As Sun noted, weight is a major issue in this match. When we poured a ripe, more powerful Crozes-Hermitage, Jaboulet's Domaine de Thalabert, its firm cherry fruit would have made a great foil for red meat or duck, but for simple roast chicken it was a bit too dominant. Though the wine itself tasted delicious, its volume overwhelmed the flavors of the dish.

Curious about whites with the chicken, we tried a classic California chardonnay, Sonoma-Cutrer's Russian River Ranches, with its ripe pineapple sweetness cut by the coast of oak. It proved a robust match, the alcohol of the chardonnay bringing warmth while the buttery potatoes cut the sweetness of the fruit, making the wine taste smokier, more like roasted corn than pineapple.

But again, we found that Burgundy worked better: Drouhin Meursault offered a sophisticated and seamless match. On its own, the young wine seemed oaky, its fruit savory and soft, its acidity lingering on an edge of minerals. Here the rich fat of the potatoes and garlic sauce ate up all the oak, and the flavors in combination lasted with a brightness, the smoky meatiness of the chicken, the garlic and the wine echoing back and forth. The mineral acidity kept all the flavors fresh, making you want another bite.

If money were no object, Sun himself would stick with red Burgundy: "Something from Vosne-Romanee, a grand cru. I like the earthiness of Richebourg, and if you can afford it, Romanee-Conti is always good.

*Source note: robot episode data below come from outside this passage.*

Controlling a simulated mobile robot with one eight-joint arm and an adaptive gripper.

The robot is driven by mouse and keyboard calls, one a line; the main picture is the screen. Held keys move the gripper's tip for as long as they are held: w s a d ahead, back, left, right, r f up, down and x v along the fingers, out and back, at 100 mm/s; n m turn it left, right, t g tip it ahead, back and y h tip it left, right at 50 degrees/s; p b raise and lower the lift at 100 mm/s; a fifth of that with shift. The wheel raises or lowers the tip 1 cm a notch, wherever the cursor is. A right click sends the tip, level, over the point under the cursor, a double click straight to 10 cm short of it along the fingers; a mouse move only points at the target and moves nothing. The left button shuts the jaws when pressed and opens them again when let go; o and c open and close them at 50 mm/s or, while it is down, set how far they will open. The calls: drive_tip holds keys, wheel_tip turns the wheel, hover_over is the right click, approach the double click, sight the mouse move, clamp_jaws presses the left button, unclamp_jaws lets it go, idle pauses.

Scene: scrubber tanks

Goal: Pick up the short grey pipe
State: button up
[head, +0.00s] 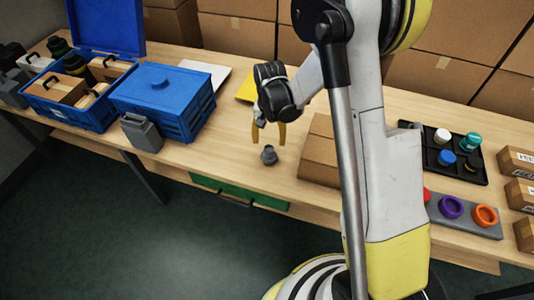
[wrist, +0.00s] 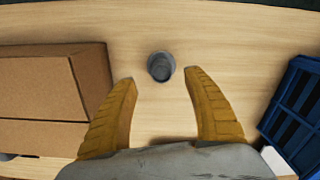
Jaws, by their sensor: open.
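The short grey pipe (head: 269,155) stands on the wooden table near its front edge in the head view. It looks upright, with a wider lower part and a narrower top. In the wrist view the pipe (wrist: 161,66) is seen from above as a round grey shape with a dark opening. My gripper (head: 268,138) is open and points down above and slightly behind the pipe. In the wrist view its two yellow fingers (wrist: 163,92) are spread wide, with the pipe beyond the fingertips and roughly centred between them. Nothing is between the fingers.
A cardboard box (head: 320,158) stands right of the pipe. A closed blue crate (head: 165,100) and a grey container (head: 141,132) stand to the left. A black tray (head: 455,170) with jars and a grey rack (head: 468,220) with coloured rings are at the right. Table around the pipe is clear.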

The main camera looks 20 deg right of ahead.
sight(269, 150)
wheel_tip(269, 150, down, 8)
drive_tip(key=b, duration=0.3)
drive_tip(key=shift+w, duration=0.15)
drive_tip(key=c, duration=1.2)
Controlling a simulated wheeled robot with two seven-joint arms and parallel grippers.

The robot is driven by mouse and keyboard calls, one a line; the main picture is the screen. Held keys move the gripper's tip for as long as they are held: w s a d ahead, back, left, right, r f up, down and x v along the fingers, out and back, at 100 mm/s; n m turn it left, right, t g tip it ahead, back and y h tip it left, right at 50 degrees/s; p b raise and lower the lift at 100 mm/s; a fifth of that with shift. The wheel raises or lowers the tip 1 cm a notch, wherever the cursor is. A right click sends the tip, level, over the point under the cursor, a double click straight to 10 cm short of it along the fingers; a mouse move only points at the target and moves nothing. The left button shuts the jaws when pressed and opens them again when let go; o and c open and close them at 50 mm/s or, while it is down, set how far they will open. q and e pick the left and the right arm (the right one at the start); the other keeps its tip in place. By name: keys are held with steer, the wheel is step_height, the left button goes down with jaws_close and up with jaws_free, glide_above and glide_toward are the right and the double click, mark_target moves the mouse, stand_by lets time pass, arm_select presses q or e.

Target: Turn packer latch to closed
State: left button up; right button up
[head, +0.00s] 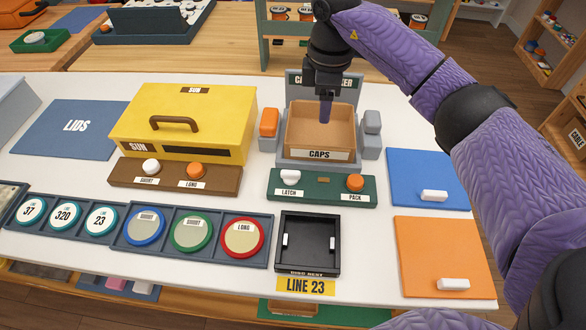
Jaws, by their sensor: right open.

But with this chicken, that would be like renting a Rolls-Royce at Hertz."

Roast chicken offers a wide range of choices when it comes to workable wines. Pinor noir and chardonnay make the most natural accompaniments--especially in a dish like this one, with the simplicity of the chicken bolstered by the richness of the potatoes and garlic--but any earthy, relatively dry wine is likely to work. Go lighter if your friends are ordering fish, or head to a richer red if steaks are on their way to the table.